Big Climb

The overblown, schmaltzy strains of Queen’s “We Are the Champions” filled my ears as I stepped through the doors of the 73rd floor of the Columbia Center in downtown Seattle. I had just climbed 1,311 stairs — 69 floors — in Seattle’s tallest building to help raise awareness and money (by the way, you still have time to donate) for the Leukemia & Lymphoma Society, but I didn’t feel like much of a champion. The first 60 floors of the Big Climb were pretty easy as I kept a steady, gentle pace floor after floor. But when the bracelet Maria gave me the day of Celia’s funeral snapped in half after catching on my pocket, I just wanted to be done, so I raced up the last nine floors. I was a sweaty, breathless mess by the time I got to the top, and I had awhile to wait while Meg caught up with me. Thinking time.

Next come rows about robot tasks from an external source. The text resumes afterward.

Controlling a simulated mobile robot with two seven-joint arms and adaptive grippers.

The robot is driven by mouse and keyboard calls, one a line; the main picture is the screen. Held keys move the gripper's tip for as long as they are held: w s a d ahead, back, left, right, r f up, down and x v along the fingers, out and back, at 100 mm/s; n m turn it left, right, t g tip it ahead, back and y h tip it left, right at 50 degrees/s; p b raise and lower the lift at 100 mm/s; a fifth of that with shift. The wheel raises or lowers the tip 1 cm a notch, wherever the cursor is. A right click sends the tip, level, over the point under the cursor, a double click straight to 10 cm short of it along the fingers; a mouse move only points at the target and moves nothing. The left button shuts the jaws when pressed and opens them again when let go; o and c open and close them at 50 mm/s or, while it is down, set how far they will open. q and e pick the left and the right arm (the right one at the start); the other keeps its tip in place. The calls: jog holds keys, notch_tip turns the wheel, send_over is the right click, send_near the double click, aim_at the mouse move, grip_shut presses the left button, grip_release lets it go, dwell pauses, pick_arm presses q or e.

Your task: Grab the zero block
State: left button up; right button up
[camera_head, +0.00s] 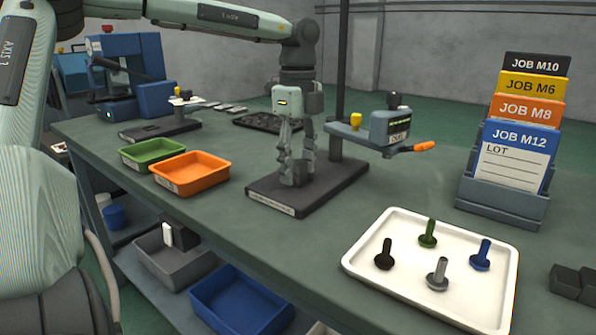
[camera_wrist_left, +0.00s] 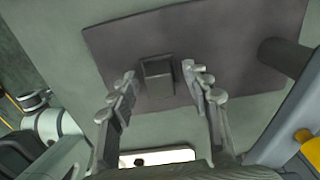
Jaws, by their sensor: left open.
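The block I take as the zero block is a small dark grey block (camera_wrist_left: 157,80) in the left wrist view. It stands on the dark base plate (camera_wrist_left: 110,42) of the gauge stand. My left gripper (camera_wrist_left: 160,73) is open, with one finger on each side of the block and a gap to each. In the head view my left gripper (camera_head: 296,170) points down over the stand's base plate (camera_head: 335,180), its fingers low near the plate. The block is hard to make out there, mostly hidden by the fingers. My right gripper is out of view.
The stand's dark post (camera_head: 335,125) and dial gauge (camera_head: 390,127) with orange lever are close on the right. Orange (camera_head: 190,185) and green (camera_head: 150,163) trays stand left. A white tray (camera_head: 385,290) with several bolts is at front right. Job cards (camera_head: 515,150) stand behind it.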

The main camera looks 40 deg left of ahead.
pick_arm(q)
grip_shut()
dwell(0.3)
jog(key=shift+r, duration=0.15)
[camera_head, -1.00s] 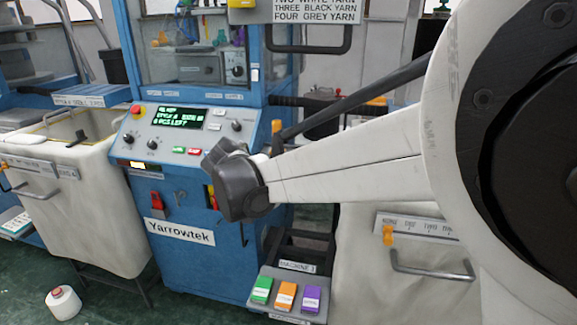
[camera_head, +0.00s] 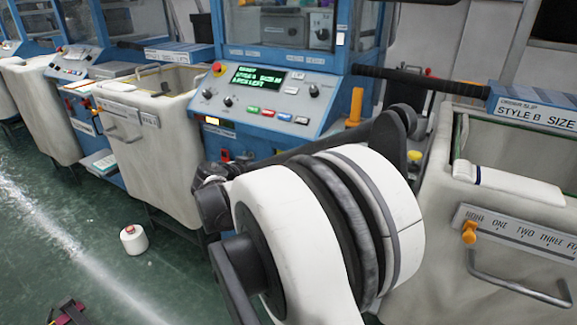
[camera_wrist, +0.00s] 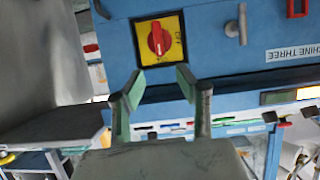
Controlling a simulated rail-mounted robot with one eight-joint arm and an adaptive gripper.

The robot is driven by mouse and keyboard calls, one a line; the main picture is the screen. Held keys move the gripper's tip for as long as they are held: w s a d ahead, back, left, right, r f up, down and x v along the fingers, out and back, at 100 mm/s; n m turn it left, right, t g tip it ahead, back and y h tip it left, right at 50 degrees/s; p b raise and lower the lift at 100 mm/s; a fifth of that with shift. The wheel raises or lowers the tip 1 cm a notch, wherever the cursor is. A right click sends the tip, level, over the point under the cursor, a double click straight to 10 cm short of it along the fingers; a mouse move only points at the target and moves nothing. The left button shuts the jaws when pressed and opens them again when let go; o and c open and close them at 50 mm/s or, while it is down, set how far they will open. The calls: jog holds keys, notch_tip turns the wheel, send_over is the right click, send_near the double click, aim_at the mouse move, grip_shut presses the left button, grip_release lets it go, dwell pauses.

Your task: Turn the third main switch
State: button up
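In the wrist view a red rotary switch (camera_wrist: 159,38) sits on a yellow square plate on a blue machine panel. Its knob lies roughly upright in the picture. A label (camera_wrist: 293,52) reading "MACHINE THREE" is on the same panel to the right. My gripper (camera_wrist: 159,76) is open and empty, its two fingers apart just below the switch plate in the picture and not seen touching the knob. In the head view my arm covers much of the blue machine's lower front, and the switch and my fingertips cannot be made out there.
The head view shows the machine's control panel (camera_head: 262,92) with a green-lit display and a red button. Pale bins (camera_head: 158,120) stand to the left, and another bin (camera_head: 512,185) to the right.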

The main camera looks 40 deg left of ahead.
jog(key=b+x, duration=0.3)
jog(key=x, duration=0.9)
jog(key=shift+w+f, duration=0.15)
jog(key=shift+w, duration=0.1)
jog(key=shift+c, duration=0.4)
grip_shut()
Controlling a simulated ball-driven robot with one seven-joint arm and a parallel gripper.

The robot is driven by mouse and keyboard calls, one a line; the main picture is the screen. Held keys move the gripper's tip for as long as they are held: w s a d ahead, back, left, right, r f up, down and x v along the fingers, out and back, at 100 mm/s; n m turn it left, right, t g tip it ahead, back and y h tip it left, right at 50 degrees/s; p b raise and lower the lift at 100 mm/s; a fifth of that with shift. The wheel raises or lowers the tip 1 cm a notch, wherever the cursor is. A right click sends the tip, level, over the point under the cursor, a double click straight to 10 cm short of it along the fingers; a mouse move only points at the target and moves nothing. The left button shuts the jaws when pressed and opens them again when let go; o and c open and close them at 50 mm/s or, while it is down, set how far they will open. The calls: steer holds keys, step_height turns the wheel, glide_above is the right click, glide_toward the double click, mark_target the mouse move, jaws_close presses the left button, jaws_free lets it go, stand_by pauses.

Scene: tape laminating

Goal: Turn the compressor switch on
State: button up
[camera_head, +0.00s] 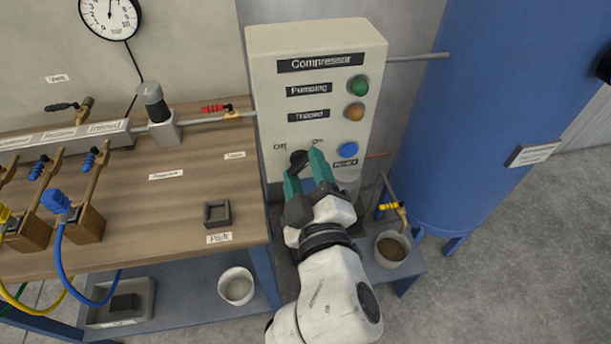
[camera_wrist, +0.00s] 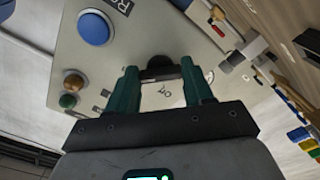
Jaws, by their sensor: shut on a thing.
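The compressor panel (camera_head: 335,80) is a pale upright box with a dark "Compressor" label. Its black switch knob (camera_head: 298,159) sits low on the face, below and between the "Off" (camera_head: 280,147) and "On" (camera_head: 318,141) labels. My gripper (camera_head: 306,172) has its green fingers at the panel, shut on the switch knob. In the wrist view the knob (camera_wrist: 160,68) shows between the two finger ends. The fingers partly hide it, and I cannot tell which label it points to.
The panel also bears a green lamp (camera_head: 358,85), an orange lamp (camera_head: 355,112) and a blue button (camera_head: 348,149), right of the gripper. A wooden bench (camera_head: 185,205) with pipes and valves stands left. A large blue tank (camera_head: 495,100) stands right, near a bucket (camera_head: 391,249).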

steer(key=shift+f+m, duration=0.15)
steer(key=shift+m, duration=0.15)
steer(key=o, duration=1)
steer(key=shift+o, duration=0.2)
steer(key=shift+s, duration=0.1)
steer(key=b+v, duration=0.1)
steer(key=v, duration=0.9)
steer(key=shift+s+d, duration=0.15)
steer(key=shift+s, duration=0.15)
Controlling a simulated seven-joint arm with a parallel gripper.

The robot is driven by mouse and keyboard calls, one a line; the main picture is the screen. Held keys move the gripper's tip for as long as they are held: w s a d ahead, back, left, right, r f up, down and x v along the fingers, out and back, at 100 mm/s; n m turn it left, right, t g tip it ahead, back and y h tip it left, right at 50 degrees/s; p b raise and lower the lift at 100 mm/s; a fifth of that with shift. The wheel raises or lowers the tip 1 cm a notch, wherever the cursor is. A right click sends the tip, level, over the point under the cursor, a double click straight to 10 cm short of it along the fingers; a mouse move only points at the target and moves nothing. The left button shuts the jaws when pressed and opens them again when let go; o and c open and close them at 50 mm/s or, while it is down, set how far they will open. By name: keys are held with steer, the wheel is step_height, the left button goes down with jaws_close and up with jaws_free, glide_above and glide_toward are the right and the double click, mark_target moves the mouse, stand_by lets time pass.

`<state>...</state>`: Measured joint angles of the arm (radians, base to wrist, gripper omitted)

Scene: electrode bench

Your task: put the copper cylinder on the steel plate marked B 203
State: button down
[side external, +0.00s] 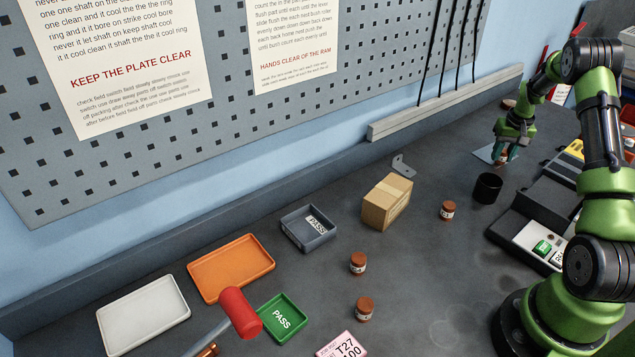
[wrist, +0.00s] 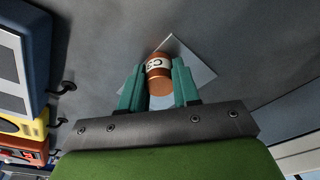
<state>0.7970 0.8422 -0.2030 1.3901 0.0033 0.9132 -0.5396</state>
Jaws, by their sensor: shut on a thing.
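My gripper (side external: 503,156) is at the far right of the bench in the side external view. In the wrist view its two teal fingers (wrist: 158,68) are shut on a copper cylinder (wrist: 160,86), which has a white label with dark characters. A thin grey steel plate (wrist: 201,73) lies behind and beneath the cylinder there. In the side external view the steel plate (side external: 481,153) shows partly under my gripper. No marking is readable on it. I cannot tell whether the cylinder touches the plate.
Other copper cylinders (side external: 448,210) stand across the bench. A black cup (side external: 487,188) stands close to my gripper. A cardboard box (side external: 387,202), a metal bracket (side external: 402,165), a grey tray (side external: 309,229), an orange tray (side external: 231,267) and a white tray (side external: 144,315) lie further left.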

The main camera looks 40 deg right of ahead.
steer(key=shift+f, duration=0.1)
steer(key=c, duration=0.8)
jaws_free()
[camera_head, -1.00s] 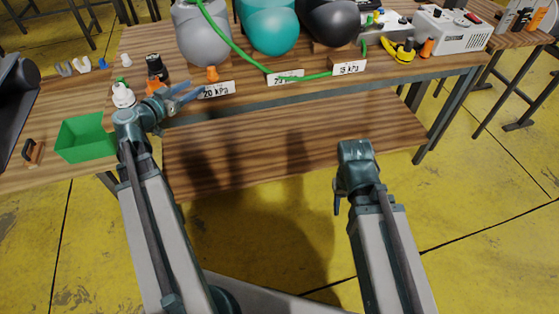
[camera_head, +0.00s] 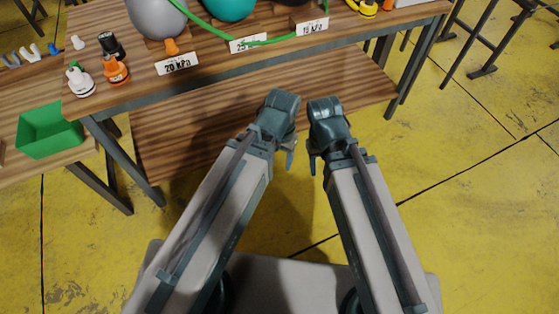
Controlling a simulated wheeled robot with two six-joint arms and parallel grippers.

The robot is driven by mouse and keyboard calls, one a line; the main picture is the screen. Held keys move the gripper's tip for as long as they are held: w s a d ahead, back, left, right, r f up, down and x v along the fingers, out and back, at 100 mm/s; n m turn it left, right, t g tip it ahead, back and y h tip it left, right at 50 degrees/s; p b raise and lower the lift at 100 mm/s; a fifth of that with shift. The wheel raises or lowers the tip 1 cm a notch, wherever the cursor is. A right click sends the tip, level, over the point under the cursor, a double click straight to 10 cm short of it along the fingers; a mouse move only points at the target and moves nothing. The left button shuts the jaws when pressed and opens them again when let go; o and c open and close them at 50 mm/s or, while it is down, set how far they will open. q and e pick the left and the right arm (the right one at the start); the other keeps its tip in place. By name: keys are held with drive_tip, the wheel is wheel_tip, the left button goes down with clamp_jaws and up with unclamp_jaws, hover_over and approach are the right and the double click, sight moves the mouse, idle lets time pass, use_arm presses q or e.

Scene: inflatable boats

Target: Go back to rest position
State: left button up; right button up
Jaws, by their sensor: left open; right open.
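I see nothing held in either one. The grippers are apart from the things on the table top.
The wooden table (camera_head: 130,95) carries grey, teal and black boats, a "20 kPa" card (camera_head: 177,64), a green hose (camera_head: 205,25), an orange valve (camera_head: 116,71) and a white valve (camera_head: 80,81). A green bin (camera_head: 50,132) stands at left.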

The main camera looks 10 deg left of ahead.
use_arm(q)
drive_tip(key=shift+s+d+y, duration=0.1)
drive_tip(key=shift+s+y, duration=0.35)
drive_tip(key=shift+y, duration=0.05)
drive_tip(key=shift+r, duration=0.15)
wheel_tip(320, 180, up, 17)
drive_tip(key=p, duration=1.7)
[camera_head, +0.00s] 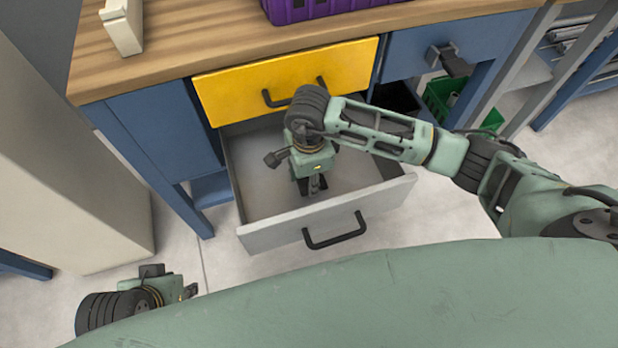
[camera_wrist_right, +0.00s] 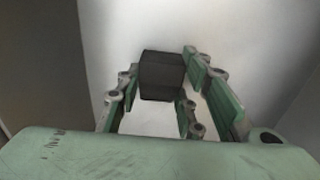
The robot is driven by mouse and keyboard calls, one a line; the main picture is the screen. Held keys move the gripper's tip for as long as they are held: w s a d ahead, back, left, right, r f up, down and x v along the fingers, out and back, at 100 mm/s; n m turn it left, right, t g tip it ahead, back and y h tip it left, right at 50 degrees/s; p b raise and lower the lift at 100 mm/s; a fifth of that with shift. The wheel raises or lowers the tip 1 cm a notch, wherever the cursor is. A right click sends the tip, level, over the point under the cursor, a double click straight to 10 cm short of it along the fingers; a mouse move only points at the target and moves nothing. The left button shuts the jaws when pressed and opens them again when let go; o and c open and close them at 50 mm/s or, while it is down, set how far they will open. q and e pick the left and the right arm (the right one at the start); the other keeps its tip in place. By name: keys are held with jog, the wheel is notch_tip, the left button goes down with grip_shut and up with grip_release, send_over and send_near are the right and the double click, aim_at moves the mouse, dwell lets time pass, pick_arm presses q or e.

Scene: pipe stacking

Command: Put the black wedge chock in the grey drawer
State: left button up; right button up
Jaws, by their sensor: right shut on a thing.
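The grey drawer (camera_head: 290,230) is pulled open below the yellow drawer front, with its black handle facing me. My right gripper (camera_head: 314,190) reaches down inside it, pointing at the drawer floor. In the right wrist view the black wedge chock (camera_wrist_right: 162,75) is between the fingers of my right gripper (camera_wrist_right: 158,85), which is shut on it. The pale drawer floor shows behind it; I cannot tell whether the chock touches it. In the head view the chock is mostly hidden by the gripper. My left gripper (camera_head: 188,291) is at the lower left, away from the drawer; its jaws are unclear.
The closed yellow drawer (camera_head: 290,80) sits directly above the grey one, under the wooden worktop (camera_head: 190,40). A purple crate (camera_head: 310,8) and a beige object (camera_head: 122,25) stand on the worktop. A green crate (camera_head: 440,98) is at the right. The visible drawer floor looks clear.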

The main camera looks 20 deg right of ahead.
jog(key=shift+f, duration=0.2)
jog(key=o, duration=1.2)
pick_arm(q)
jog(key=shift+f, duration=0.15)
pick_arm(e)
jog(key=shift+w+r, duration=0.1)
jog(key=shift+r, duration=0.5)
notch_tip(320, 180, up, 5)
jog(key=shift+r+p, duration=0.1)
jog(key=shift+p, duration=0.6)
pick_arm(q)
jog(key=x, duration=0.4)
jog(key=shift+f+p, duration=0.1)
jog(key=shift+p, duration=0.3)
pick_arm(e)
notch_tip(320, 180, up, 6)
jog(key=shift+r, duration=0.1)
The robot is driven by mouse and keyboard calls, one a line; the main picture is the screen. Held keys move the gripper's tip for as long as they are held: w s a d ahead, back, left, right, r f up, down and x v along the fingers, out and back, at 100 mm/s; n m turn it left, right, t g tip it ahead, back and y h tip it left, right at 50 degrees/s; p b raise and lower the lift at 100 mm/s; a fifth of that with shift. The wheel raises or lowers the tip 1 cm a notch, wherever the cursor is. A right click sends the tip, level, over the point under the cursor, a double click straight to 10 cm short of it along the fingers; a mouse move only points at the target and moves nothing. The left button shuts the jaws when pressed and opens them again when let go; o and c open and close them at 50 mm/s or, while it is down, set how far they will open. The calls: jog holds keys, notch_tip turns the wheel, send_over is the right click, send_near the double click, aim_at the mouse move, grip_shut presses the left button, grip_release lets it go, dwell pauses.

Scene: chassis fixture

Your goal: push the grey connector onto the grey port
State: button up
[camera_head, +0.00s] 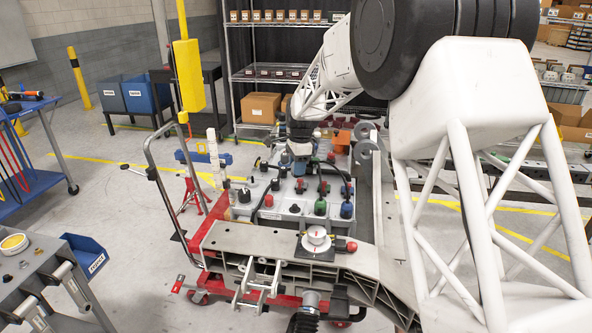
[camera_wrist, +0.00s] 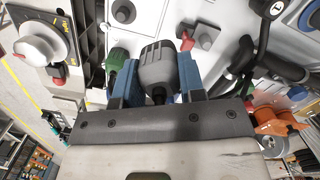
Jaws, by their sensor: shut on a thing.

I probably never would have thought of participating in the Big Climb if my sister Celia hadn’t died of leukemia almost a year ago. If you’ve read my previous posts, you know that there’s a bit of hero worship going on when I talk about her. Celia was a terrific person, the kind of sister anyone would love to have. I did the Big Climb in her memory. But I felt more of a sense of loss than accomplishment at the top of the 1,311 stairs I climbed in the Columbia Center. I felt like Celia should have been climbing with me, but we’ll never have that chance. I was glad to see posters of leukemia and lymphoma survivors posted on many of the floors in the Columbia stair well, but I couldn’t help feeling a little resentful. Why didn’t my sister make it? Why was her poster “in memory of” rather than “in honor of”?

Supposedly time heals all wounds, but this one feels as raw as it did that day last May when my dad told us Darren was going to take Celia off the ventilator because she had a blood clot in her brain and the doctors couldn’t detect any brain function. That day I thought there was still time for a miracle — but the one I wanted didn’t happen. God took my sister without asking my permission or anyone else’s. I still can’t think of a good reason why. But I firmly believe that Celia is still being her wonderful self and helping others find more purpose in their existence.

Climbing the Columbia tower was hard, especially because I hadn’t done any training for it. I had thought about climbing the stairs on the Fremont side of Queen Anne hill — 15-20 times up the 80 stairs should have been decent training — but I let general grad school busyness get in the way. Even with my flabby, untrained legs, I would do back-to-back Big Climbs every day for the rest of my life if it would bring my sister back. It won’t. But I’ll try to keep climbing. Maybe one day I’ll be strong enough and make it high enough to get to where Celia is.

3 Responses to “Big Climb”


  • What a great thing to do. I would have also felt a deep sense of loss after finishing, when the person you did it for didn’t seem any closer. You will get to your sister again someday.

  • I’m sure Celia was proud of you for taking on this climb, and watches out for you every day… Think of all the money that was raised by the event, and that maybe, just maybe, it might help research to help someone not have to go through what you and your family has…

    I know I’m no substitute for a sister, but I was glad to do the climb with you. (And let’s find you a jeweler!) Love ya!

  • Good Job I wish we cold have bee there cheering you on!